Но казалось так не всем.
«Это странное чувство, что ты как будто оказался в раю, но тебя сюда загнали принудительно. Когда гости ушли, а дети спят, Томас Манн садится в свой плетеный стул на террасе и смотрит на небо. Цикады уже умолкли. Снизу доносятся последние пенные вздохи моря. Над ним сверкают звезды. Томас Манн не понимает, как он, сын Любека и почетный гражданин Мюнхена, оказался в этой деревне на Средиземном море. У него в ушах звучат слова Готфрида Бенна, обращенные к его сыну Клаусу: «Не воображаете ли вы, что историю творят на французских курортах?» Он смотрит на небосвод и не знает, как ответить на этот вопрос. 25 августа им становится известно, что штурмовики СА ворвались на их виллу на Пошингер-Штрассе и всё там разгромили. И теперь они точно знают, что им нужна новая родина. В сентябре Томас и Катя Манн уезжают из Санари, чтобы надолго обосноваться в Цюрихе, и на этом заканчивается самый прекрасный период самого теплого, самого солнечного и самого храброго проекта совместной эмиграции в истории немецкой литературы».

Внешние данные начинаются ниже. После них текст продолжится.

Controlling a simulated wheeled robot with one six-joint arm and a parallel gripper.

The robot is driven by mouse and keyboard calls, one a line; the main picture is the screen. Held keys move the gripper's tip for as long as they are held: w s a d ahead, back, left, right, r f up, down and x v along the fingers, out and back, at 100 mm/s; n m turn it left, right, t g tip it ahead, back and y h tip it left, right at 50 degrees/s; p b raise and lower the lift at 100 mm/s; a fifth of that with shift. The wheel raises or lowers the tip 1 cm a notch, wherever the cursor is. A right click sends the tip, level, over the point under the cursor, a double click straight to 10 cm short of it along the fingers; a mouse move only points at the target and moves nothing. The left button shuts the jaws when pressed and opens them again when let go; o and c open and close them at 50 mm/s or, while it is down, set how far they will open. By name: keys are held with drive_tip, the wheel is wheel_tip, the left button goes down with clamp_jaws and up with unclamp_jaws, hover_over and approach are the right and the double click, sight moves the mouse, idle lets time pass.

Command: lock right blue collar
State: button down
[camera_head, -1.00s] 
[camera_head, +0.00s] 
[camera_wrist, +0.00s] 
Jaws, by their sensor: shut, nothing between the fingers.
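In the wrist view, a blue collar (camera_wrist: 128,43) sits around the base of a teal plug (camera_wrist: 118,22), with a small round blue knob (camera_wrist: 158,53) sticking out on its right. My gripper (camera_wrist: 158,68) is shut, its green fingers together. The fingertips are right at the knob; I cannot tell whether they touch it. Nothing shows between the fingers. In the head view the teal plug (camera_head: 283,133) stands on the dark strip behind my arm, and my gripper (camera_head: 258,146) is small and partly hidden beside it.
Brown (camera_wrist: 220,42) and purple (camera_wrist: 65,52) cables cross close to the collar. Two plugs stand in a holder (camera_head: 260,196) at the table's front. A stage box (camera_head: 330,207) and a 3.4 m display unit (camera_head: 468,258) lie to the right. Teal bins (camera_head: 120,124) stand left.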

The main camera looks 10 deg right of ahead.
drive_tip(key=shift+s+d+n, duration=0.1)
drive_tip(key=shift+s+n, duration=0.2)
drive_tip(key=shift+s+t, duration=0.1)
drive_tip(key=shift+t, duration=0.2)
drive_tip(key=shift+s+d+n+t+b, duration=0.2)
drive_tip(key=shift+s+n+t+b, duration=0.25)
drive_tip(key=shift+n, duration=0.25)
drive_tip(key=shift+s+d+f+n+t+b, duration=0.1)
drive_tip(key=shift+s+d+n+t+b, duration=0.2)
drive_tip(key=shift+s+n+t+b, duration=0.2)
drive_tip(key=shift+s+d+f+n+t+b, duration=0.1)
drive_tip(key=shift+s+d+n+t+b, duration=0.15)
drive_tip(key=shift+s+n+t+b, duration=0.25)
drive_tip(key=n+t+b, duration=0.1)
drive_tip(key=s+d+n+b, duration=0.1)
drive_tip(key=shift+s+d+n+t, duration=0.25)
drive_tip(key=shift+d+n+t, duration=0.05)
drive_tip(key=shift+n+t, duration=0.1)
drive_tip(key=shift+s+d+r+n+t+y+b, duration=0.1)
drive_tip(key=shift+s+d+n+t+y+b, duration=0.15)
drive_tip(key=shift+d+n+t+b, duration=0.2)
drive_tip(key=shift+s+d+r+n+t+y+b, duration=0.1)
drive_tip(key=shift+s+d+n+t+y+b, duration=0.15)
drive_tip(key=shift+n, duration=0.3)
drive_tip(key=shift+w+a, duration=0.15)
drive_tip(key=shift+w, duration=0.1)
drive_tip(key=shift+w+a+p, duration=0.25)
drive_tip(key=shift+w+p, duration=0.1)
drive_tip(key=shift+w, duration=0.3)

О том самом письме Готфрида Бенна, решившего не просто остаться на родине, но страстно поддержать все, что там творится, Иллиес пишет:
«В нем Бенн издевательски спрашивает Клауса Манна, не вообразил ли тот, что «историю творят на французских курортах»? И продолжает: «Поймите, наконец, там, на вашем латинском море», что в Германии «меняется история» и целый народ хочет «в корне трансформироваться». Да, «я заявляю о своей поддержке нового государства, потому что здесь мой народ, и этот народ прокладывает новый путь».
Счастливцами могли считать себя те, кому удалось наблюдать этот «новый путь» со стороны. Хотя назвать это счастьем язык не поворачивается.
«Магнус Хиршфельд отправился в эмиграцию еще до того, как начались новые времена национал-социалистов. Легендарный сексолог знает, что воплощает собой всё, что ненавидят нацисты: он еврей, гей и социалист, он создал берлинский Институт сексологии, а его музей уже стал легендарным у гомосексуалов всего мира. В мае 1933 года они видят в парижском кинотеатре, в хронике перед фильмом, как орды нацистов громят его Институт сексологии, как они кидают в огромный костер на Бебельплац всю его библиотеку, бюст Хиршфельда, тридцать тысяч фотографий и важнейшие документы. Какой кошмар – наблюдать за уничтожением десятилетий своего труда, сидя в кресле кинотеатра в качестве бессильного зрителя. Гизе и Ли Сиу Тхон поддерживают под руки своего шестидесятипятилетнего друга, когда выходят из кинотеатра в дождливую парижскую ночь. Этот человек окончательно сломлен».
Предполагали ли все они, что их бегство не окончено, что впереди Вторая мировая война, захват Гитлером всей Европы, депортации, лагеря, для многих и смерть? Едва ли. Во всяком случае, Иллиес пишет не о предположениях, а об их жизни - яркой, «неправильной», сумасшедшей, плодотворной. Об их любви в эпоху ненависти. Эта книга - мозаика из сотен имен и судеб. Они и есть Европа во время одного из самых тяжелых испытаний. Знать, как через это испытание проходят, современному российскому читателю необходимо.